Virginia Lee: I like that physical comparison. There are parts of your body that when you’re standing on one foot keeps you in order. I mean you have a backbone that helps your body to be able to balance on one foot like that. And I think we can think about that when we’re looking at balance in our own homes. There are certain things that are the backbone that even if we’re wobbling around we can get ourselves upright again, but that it’s okay to wobble because we know eventually we’ll get back to that, but right now, we’re focusing on these things. And then we know though that we’ve thought things through, we have a plan, we have a system, we have a checklist, so then we can go back to that and start moving forward again. Or when we see that those things aren’t working, we can be like, ‘Okay, that’s fine. That worked for this season, now we’re going to tweak these the way they need to be tweaked,’ but it is helpful to have spent that time and intentional thought planning and putting some systems in order so that wobbling is perfectly normal and okay, but we don’t want to just be puddles on the floor.

Mystie: Right. So there’s a difference between maybe having a broken backbone where you really can’t get back upright versus different muscle groups twitching and adjusting. 

Virginia Lee: Yes. 

Mystie: One has to be prioritized over the other. 

Virginia Lee: Yes. I think it’s the backbone, okay, yeah we’ve spent some time focusing on ‘this is how I’m going to have chores work,’ ‘this is how I’m going to have my homeschool day flow,’ but your backbone can bend and twist and turn around. It’s not rigid.

Mystie: Right.

Virginia Lee: But I think it’s just you keep your eyes on the Foundation of it all. And I was just trying to think with balance I think a lot of the time people want balance because they want to feel orderly, they don’t want to feel out of whack and chaotic or like they’re a failure or like nothing’s ever working and I think sometimes we forget the largest part of our balance is that our Lord is perfectly balanced.

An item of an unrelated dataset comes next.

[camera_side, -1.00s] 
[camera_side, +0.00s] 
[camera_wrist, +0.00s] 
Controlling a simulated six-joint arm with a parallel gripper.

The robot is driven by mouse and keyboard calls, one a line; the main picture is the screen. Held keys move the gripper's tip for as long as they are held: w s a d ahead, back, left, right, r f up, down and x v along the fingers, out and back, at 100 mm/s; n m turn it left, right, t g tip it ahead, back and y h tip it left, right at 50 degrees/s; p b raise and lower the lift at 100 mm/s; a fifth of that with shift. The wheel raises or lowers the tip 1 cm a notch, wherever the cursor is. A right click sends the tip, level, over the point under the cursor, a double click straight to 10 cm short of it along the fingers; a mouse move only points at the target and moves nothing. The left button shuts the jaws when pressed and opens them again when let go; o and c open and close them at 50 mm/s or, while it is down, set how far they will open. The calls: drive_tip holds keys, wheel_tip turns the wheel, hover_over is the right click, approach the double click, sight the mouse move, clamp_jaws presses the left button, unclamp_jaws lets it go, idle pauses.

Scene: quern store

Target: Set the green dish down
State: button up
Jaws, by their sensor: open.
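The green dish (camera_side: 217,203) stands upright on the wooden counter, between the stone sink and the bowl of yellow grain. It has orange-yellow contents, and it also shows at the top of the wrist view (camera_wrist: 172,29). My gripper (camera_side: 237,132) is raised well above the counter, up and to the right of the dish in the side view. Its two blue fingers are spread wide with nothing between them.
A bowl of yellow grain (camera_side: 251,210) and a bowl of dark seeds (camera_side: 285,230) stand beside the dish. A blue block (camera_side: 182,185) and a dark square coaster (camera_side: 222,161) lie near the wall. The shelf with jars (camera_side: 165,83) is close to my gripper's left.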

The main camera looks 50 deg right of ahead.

He’s unchanging. He’s Sovereign. He’s Providential. So when things feel that messy or out of control in our life, we can remember it’s on a Foundation that is unchanging. And that is in every detail, big and small, so the bottom’s not going to fall out. And so, I think that can help us that when we feel wobbly or even when we realize, okay, we’ve come to a place in life where our systems, our chore routines, aren’t working right now, the whole thing isn’t a loss. God is in all of those little details and we just make the tweaks to those systems and chores and sometimes they need a complete overhaul for a new season and then we get them back in order. But even through those times when things feel completely unbalanced God isn’t. And so I know that helps me feel comfort even in seasons where I’m thinking, ‘Oh my goodness. There’s not a speck of balance to be had right now.’ There is.

Mystie: That’s a good point and I think sometimes if we are trying to be the person who is Providence or trying to be the unchangeable or attain unchangeable routines ourselves that’s always going to end in feeling frustrated because that’s not what we were actually created to be. We need to find that in God and not in ourselves. So that’s an area to be aware of that it’s a temptation actually, to be trying to be God in our lives, in a way. 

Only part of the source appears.